Records
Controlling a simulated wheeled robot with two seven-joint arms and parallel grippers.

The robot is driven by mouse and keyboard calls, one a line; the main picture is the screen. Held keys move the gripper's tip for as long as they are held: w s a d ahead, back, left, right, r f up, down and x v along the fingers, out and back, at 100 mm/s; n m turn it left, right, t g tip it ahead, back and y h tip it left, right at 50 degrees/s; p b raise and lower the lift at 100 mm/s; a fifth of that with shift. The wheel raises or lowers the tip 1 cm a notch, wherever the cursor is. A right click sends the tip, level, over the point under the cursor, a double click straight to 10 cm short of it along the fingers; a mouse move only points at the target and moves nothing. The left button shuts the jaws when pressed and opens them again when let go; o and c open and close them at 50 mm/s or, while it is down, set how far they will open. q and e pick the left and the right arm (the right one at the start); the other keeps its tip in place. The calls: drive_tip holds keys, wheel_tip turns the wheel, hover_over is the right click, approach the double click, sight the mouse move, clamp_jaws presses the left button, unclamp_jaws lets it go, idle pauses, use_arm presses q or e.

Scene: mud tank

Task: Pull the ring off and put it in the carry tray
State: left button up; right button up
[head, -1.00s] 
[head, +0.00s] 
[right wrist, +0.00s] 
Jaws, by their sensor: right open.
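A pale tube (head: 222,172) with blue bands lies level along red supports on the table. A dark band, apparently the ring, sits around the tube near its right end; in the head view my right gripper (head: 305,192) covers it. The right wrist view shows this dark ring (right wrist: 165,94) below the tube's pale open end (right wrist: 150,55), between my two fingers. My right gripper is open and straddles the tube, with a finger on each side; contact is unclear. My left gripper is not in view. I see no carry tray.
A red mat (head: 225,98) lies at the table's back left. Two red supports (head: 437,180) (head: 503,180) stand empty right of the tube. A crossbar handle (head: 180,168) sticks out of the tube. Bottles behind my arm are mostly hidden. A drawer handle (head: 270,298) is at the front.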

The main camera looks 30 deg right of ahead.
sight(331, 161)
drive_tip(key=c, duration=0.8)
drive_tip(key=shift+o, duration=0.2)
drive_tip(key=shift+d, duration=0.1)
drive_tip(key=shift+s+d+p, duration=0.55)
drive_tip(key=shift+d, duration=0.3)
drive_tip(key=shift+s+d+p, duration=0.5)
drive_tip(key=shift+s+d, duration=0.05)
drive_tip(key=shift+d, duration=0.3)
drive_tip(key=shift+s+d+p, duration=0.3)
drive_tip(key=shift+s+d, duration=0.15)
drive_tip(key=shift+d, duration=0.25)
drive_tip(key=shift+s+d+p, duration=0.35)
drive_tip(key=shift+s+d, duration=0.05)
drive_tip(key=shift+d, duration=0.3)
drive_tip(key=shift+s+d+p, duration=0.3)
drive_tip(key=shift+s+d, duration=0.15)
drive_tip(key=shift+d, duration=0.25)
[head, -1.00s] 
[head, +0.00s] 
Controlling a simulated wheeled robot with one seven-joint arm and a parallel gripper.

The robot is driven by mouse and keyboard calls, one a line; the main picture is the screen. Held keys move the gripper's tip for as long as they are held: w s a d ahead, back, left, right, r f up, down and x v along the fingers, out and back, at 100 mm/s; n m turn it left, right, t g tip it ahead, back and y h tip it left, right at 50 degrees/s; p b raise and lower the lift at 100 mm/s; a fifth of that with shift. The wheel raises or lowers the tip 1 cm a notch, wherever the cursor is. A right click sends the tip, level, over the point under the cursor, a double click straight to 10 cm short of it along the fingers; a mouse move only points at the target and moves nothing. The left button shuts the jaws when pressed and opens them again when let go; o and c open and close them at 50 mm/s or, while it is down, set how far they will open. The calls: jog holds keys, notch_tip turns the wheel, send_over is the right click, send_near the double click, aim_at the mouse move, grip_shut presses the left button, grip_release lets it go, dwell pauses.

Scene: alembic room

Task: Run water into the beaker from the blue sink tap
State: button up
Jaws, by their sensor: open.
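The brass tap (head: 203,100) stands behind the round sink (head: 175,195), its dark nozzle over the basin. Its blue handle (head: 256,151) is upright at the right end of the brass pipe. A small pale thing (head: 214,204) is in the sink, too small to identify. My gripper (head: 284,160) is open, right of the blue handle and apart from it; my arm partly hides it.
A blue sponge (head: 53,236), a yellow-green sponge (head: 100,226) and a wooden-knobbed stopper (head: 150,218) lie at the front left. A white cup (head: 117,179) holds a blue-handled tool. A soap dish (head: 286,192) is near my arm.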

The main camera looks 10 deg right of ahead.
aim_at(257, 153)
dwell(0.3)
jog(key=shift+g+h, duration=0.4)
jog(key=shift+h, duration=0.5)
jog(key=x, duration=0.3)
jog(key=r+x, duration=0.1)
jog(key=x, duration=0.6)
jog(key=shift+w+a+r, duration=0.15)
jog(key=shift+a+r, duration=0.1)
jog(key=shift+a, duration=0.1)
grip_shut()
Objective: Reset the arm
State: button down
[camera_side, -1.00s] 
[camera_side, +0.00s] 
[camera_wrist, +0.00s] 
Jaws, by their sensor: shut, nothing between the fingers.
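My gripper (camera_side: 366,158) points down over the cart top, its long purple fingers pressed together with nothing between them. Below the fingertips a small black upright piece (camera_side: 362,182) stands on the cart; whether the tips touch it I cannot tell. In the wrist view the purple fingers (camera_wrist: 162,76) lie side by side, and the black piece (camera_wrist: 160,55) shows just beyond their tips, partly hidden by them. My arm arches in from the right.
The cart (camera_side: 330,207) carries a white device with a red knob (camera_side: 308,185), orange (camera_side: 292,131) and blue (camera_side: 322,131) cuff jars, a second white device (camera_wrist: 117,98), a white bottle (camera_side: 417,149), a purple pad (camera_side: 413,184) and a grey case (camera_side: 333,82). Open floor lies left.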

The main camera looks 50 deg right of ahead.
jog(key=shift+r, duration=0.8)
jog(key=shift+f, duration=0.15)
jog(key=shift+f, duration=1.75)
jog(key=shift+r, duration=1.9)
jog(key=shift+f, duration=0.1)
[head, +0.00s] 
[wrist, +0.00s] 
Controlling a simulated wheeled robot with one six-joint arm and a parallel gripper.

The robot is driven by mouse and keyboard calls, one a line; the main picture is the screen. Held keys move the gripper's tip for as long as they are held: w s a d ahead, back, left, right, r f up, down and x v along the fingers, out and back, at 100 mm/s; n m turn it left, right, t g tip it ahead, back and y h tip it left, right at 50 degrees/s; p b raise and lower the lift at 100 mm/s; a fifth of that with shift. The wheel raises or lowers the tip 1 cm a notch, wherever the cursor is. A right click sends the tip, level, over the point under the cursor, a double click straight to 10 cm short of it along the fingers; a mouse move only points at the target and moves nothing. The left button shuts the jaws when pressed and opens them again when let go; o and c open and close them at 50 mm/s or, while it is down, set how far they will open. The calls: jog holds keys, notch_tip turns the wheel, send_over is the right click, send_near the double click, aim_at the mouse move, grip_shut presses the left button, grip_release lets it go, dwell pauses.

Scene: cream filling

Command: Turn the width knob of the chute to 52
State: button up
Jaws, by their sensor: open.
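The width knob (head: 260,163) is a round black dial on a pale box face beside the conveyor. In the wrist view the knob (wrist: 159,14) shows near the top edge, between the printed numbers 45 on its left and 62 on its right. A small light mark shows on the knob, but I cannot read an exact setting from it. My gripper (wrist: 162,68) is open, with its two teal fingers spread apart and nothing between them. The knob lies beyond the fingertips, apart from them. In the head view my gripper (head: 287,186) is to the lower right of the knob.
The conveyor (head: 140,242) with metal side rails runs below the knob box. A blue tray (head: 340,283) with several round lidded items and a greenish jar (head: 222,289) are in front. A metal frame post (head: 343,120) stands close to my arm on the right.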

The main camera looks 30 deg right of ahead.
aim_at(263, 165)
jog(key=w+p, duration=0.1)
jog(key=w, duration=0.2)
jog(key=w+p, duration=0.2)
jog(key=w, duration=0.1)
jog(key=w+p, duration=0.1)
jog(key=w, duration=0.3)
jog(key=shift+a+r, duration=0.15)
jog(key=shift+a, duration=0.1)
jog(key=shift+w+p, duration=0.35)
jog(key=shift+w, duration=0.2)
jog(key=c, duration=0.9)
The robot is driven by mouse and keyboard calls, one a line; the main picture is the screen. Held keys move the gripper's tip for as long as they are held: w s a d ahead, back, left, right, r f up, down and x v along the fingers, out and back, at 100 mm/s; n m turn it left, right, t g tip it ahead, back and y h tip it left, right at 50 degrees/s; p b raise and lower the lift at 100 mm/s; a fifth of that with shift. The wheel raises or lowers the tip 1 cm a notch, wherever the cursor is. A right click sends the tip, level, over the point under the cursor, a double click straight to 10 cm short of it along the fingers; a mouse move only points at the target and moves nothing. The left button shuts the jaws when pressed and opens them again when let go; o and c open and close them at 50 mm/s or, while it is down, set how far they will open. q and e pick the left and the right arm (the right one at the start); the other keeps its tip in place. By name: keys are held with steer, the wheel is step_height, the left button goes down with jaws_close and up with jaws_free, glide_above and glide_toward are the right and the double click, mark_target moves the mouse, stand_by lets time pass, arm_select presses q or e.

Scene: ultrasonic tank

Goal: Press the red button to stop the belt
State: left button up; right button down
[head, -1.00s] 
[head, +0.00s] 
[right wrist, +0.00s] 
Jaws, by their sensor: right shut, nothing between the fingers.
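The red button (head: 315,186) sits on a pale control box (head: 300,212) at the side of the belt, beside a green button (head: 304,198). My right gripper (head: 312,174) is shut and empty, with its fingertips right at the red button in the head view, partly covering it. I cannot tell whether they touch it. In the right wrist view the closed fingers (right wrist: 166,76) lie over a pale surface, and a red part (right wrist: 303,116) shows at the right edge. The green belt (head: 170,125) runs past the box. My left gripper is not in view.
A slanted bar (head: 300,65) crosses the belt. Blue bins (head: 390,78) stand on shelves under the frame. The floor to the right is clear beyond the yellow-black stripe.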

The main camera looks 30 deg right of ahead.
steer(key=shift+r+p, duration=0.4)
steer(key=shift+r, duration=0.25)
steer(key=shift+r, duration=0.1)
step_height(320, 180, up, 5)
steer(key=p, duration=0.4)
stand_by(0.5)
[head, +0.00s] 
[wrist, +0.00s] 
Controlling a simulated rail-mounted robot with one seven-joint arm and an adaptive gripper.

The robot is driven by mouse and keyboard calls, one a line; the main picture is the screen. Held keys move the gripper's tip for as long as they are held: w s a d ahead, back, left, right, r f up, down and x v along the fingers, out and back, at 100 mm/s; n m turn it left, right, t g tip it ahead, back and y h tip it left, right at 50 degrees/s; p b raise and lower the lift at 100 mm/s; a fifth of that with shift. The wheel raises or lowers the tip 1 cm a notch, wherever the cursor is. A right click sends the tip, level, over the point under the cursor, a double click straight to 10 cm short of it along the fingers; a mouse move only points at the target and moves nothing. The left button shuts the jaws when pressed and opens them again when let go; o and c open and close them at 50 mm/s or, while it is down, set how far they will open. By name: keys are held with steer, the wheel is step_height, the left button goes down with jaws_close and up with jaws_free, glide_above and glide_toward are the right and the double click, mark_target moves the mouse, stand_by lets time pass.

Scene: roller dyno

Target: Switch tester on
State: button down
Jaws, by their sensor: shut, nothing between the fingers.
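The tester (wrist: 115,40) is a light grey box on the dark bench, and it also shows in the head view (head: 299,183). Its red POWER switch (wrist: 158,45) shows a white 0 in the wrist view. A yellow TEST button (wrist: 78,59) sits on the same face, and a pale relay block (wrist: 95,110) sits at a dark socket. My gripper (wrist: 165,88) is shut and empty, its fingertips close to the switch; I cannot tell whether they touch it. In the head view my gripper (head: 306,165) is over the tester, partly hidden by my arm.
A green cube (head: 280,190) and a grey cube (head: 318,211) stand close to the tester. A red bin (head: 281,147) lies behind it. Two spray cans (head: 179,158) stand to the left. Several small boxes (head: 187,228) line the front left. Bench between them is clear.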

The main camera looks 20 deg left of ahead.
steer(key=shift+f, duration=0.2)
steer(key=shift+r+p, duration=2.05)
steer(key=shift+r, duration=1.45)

**Objective**
Both the line with "Goal: Press the red button to stop the belt" and the line with "Controlling a simulated rail-mounted" belong in the answer; write them out exactly, with every line between.

**Solution**
Goal: Press the red button to stop the belt
State: left button up; right button down
[head, -1.00s] 
[head, +0.00s] 
[right wrist, +0.00s] 
Jaws, by their sensor: right shut, nothing between the fingers.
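The red button (head: 315,186) sits on a pale control box (head: 300,212) at the side of the belt, beside a green button (head: 304,198). My right gripper (head: 312,174) is shut and empty, with its fingertips right at the red button in the head view, partly covering it. I cannot tell whether they touch it. In the right wrist view the closed fingers (right wrist: 166,76) lie over a pale surface, and a red part (right wrist: 303,116) shows at the right edge. The green belt (head: 170,125) runs past the box. My left gripper is not in view.
A slanted bar (head: 300,65) crosses the belt. Blue bins (head: 390,78) stand on shelves under the frame. The floor to the right is clear beyond the yellow-black stripe.

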The main camera looks 30 deg right of ahead.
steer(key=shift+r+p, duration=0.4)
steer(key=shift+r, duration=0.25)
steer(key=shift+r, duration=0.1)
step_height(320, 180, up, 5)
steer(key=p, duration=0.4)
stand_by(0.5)
[head, +0.00s] 
[wrist, +0.00s] 
Controlling a simulated rail-mounted robot with one seven-joint arm and an adaptive gripper.

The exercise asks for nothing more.